On Mon, Dec 16, 2019 at 05:52:07PM +0100, Borislav Petkov wrote: > On Thu, Dec 12, 2019 at 01:25:31PM +0100, Jan H. Schönherr wrote: > > This and names like "uncorrected_memory_error_notifier()" seem to imply > > a wider scope than the function actually has. That brings me to another > > question: should the scope be wider? > > > > Instead of filtering for usable addresses and specific severities, we > > could for example filter for (similar to cec_add_mce()): > > > > mce_is_memory_error(m) && > > !mce_is_correctable(m) && > > mce_usable_address(m) > > There's a comment above that code which says what that function wants: > > /* We eat only correctable DRAM errors with usable addresses. */ > > > Would that make sense? Or does that violate anything, that I'm not aware of? > > So this should be a decision of the two CPU vendors basically answering > the question: for which error severities you want the kernel to poison > pages? > > Basically a question for Tony and Yazen.
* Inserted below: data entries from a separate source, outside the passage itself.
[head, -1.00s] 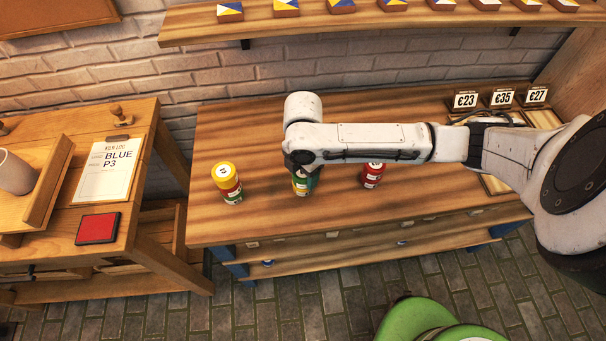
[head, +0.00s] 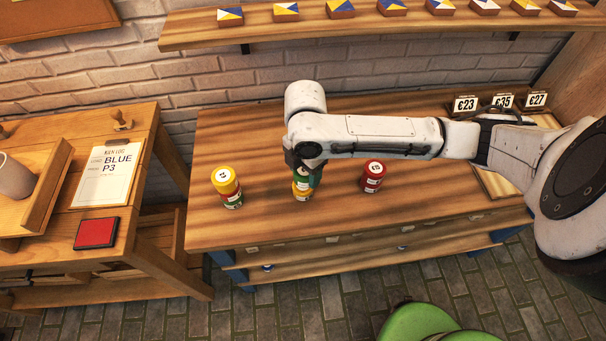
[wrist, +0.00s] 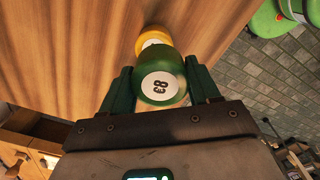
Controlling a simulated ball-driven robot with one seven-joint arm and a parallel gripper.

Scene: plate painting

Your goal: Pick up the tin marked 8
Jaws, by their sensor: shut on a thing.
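A green tin (wrist: 163,82) has a round white label that shows an 8 and a second character, turned upside down in the wrist view. My gripper (wrist: 163,88) is shut on it, one finger on each side. A yellow tin (wrist: 152,40) shows just past it. In the head view my gripper (head: 302,164) holds the green tin (head: 301,174) over the yellow tin (head: 301,194) on the wooden counter. I cannot tell whether the two tins still touch.
A stack with a yellow tin (head: 225,180) on top stands to the left, and a red tin stack (head: 372,176) to the right. Price signs (head: 500,101) stand at the back right. A tile shelf (head: 400,25) runs above. The counter's front is clear.

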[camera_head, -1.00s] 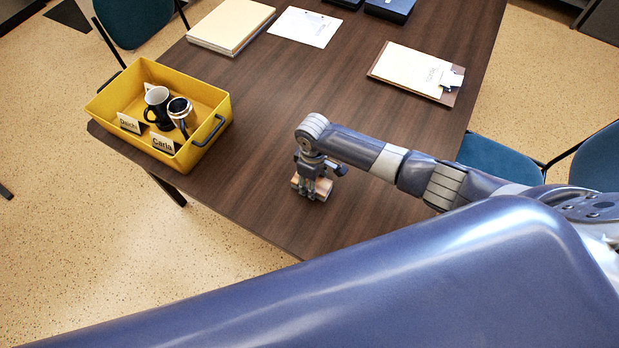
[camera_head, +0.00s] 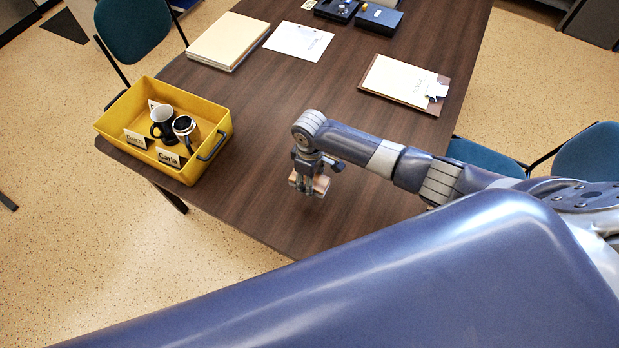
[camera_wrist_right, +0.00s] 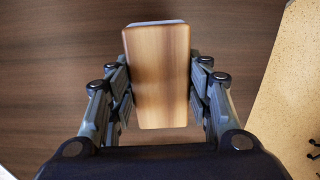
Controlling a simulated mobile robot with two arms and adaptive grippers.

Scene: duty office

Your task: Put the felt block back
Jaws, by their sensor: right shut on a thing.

CCed. Using Intel naming, I'd like the SRAO and UCNA severity uncorrected errors to take the soft offline path to stop using pages. -Tony
> -----Original Message----- > From: Luck, Tony <tony.luck@intel.com> > Sent: Monday, December 16, 2019 4:59 PM > To: Borislav Petkov <bp@alien8.de> > Cc: Jan H. Schönherr <jschoenh@amazon.de>; Ghannam, Yazen <Yazen.Ghannam@amd.com>; linux-edac@vger.kernel.org; Thomas > Gleixner <tglx@linutronix.de>; Ingo Molnar <mingo@redhat.com>; H. Peter Anvin <hpa@zytor.com>; x86@kernel.org > Subject: Re: [PATCH 0/6] x86/mce: Various fixes and cleanups for MCE handling > > On Mon, Dec 16, 2019 at 05:52:07PM +0100, Borislav Petkov wrote: > > On Thu, Dec 12, 2019 at 01:25:31PM +0100, Jan H. Schönherr wrote: > > > This and names like "uncorrected_memory_error_notifier()" seem to imply > > > a wider scope than the function actually has. That brings me to another > > > question: should the scope be wider? > > > > > > Instead of filtering for usable addresses and specific severities, we > > > could for example filter for (similar to cec_add_mce()): > > > > > > mce_is_memory_error(m) && > > > !mce_is_correctable(m) && > > > mce_usable_address(m) > > > > There's a comment above that code which says what that function wants: > > > > /* We eat only correctable DRAM errors with usable addresses. */ > > > > > Would that make sense? Or does that violate anything, that I'm not aware of? > > > > So this should be a decision of the two CPU vendors basically answering > > the question: for which error severities you want the kernel to poison > > pages? > > > > Basically a question for Tony and Yazen. CCed. > > Using Intel naming, I'd like the SRAO and UCNA severity uncorrected > errors to take the soft offline path to stop using pages. > For AMD, I'd like that no errors are handled in the SRAO notifier for now. The DEFERRED severity could be used, but I'd like to do more testing beforehand. Thanks, Yazen
On Tue, Dec 17, 2019 at 01:19:30AM +0000, Ghannam, Yazen wrote: > > Using Intel naming, I'd like the SRAO and UCNA severity uncorrected > > errors to take the soft offline path to stop using pages. Ok. > For AMD, I'd like that no errors are handled in the SRAO notifier for now. > > The DEFERRED severity could be used, but I'd like to do more testing beforehand. If that notifier should be disabled on AMD, we should make it explicit and not rely on a severify define. But sure, do some testing first before you know what exactly needs to happen. Thx.